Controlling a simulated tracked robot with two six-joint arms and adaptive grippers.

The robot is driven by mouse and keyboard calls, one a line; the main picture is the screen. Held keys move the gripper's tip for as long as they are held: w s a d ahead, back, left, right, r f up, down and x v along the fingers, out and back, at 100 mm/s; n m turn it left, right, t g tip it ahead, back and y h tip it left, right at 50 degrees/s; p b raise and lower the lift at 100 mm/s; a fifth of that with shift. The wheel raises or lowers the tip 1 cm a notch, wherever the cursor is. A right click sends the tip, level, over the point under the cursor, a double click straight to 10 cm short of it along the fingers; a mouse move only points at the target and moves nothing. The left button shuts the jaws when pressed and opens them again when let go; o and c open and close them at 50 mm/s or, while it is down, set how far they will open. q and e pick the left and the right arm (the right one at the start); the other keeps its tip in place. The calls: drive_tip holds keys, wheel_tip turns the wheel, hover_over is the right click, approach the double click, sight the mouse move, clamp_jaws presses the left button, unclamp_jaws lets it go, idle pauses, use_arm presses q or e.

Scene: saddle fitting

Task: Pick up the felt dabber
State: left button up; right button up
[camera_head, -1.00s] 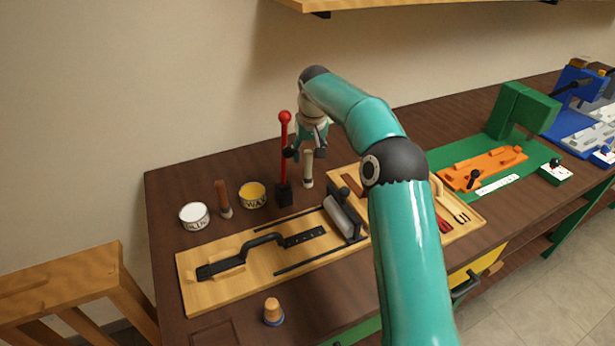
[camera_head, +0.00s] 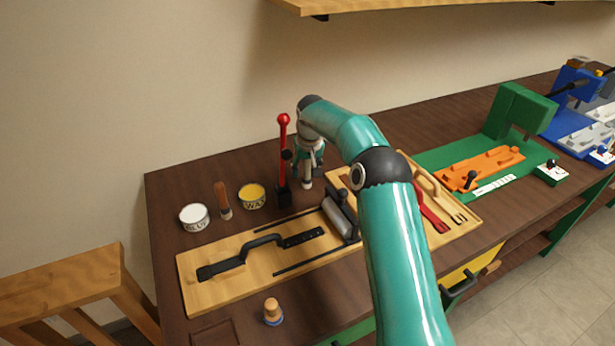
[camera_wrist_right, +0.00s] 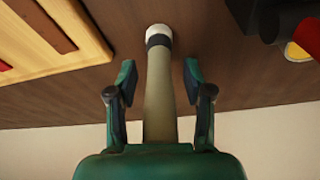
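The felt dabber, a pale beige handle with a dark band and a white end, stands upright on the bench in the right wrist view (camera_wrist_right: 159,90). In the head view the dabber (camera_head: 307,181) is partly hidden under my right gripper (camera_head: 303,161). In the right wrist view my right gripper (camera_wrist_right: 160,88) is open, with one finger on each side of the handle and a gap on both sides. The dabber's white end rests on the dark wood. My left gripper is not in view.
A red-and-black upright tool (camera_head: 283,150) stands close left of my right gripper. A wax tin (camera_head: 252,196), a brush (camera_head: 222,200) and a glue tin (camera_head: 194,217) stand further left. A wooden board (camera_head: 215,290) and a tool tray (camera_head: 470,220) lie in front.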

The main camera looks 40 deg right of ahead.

|---|

◆ **Task statement**
Write out each line again precisely as it appears, skipping every picture.

◆ **The result**
Controlling a simulated tracked robot with two six-joint arms and adaptive grippers.

The robot is driven by mouse and keyboard calls, one a line; the main picture is the screen. Held keys move the gripper's tip for as long as they are held: w s a d ahead, back, left, right, r f up, down and x v along the fingers, out and back, at 100 mm/s; n m turn it left, right, t g tip it ahead, back and y h tip it left, right at 50 degrees/s; p b raise and lower the lift at 100 mm/s; a fifth of that with shift. The wheel raises or lowers the tip 1 cm a notch, wherever the cursor is. A right click sends the tip, level, over the point under the cursor, a double click straight to 10 cm short of it along the fingers; a mouse move only points at the target and moves nothing. The left button shuts the jaws when pressed and opens them again when let go; o and c open and close them at 50 mm/s or, while it is down, set how far they will open. q and e pick the left and the right arm (the right one at the start); the other keeps its tip in place. The calls: drive_tip holds keys, wheel_tip turns the wheel, hover_over is the right click, approach the double click, sight the mouse move, clamp_jaws presses the left button, unclamp_jaws lets it go, idle pauses, use_arm presses q or e.

Scene: saddle fitting

Task: Pick up the felt dabber
State: left button up; right button up
[camera_head, -1.00s] 
[camera_head, +0.00s] 
[camera_wrist_right, +0.00s] 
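The felt dabber, a pale beige handle with a dark band and a white end, stands upright on the bench in the right wrist view (camera_wrist_right: 159,90). In the head view the dabber (camera_head: 307,181) is partly hidden under my right gripper (camera_head: 303,161). In the right wrist view my right gripper (camera_wrist_right: 160,88) is open, with one finger on each side of the handle and a gap on both sides. The dabber's white end rests on the dark wood. My left gripper is not in view.
A red-and-black upright tool (camera_head: 283,150) stands close left of my right gripper. A wax tin (camera_head: 252,196), a brush (camera_head: 222,200) and a glue tin (camera_head: 194,217) stand further left. A wooden board (camera_head: 215,290) and a tool tray (camera_head: 470,220) lie in front.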

The main camera looks 40 deg right of ahead.

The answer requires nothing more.